> **INSTRUCTIONS FOR THE TASK**
Transcribe all of the material exactly, except for its pictures.

> **COLLECTED MATERIAL**
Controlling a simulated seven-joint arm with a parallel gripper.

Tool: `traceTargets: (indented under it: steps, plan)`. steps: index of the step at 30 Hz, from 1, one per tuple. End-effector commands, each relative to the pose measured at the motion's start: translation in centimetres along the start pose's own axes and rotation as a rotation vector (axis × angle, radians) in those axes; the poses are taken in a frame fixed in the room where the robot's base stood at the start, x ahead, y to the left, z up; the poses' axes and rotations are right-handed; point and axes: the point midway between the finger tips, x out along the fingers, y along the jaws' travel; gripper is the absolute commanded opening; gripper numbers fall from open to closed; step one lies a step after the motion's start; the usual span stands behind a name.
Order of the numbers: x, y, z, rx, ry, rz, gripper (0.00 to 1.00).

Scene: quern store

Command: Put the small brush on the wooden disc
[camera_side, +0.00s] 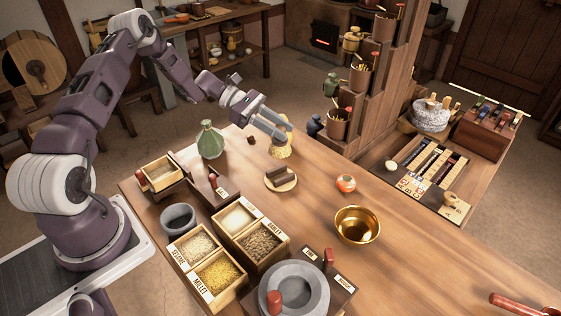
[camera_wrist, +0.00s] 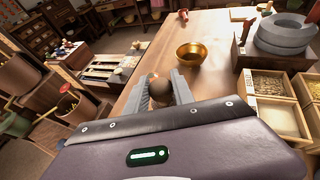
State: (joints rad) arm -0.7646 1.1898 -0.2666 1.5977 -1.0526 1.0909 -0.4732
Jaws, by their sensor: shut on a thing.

> **SOLVED PROBLEM**
Controlling a simulated seven-joint arm with a parallel gripper.

Tool: `traceTargets: (indented under it: steps, plan)`. steps: index of the step at 30 Hz, from 1, one per tuple. End-effector commands, each relative to the pose measured at the motion's start: translation in centimetres along the start pose's own axes and rotation as a rotation vector (axis × angle, radians) in those axes; the poses are taken in a frame fixed in the room where the robot's base stood at the start, x ahead, y to the left, z up; the poses' axes and rotations are right-handed; point and axes: the point midway between the finger tips, x out along the fingers, y along the jaws' travel; gripper is the absolute commanded opening; gripper numbers fall from open to closed; step one lies a step after the motion's start; the usual span stands behind a name.
Order of the numbers: x, y, z, rx, ry, rz, gripper (0.00 to 1.00).

Scene: quern store

Command: Put the small brush on the wooden disc
[camera_side, +0.00s] 
[camera_wrist, +0.00s] 
State: (joints rad) arm -0.7646 1.1898 -0.2666 1.5977 -1.0526 1.0909 -0.4732
Jaws, by their sensor: shut on a thing.

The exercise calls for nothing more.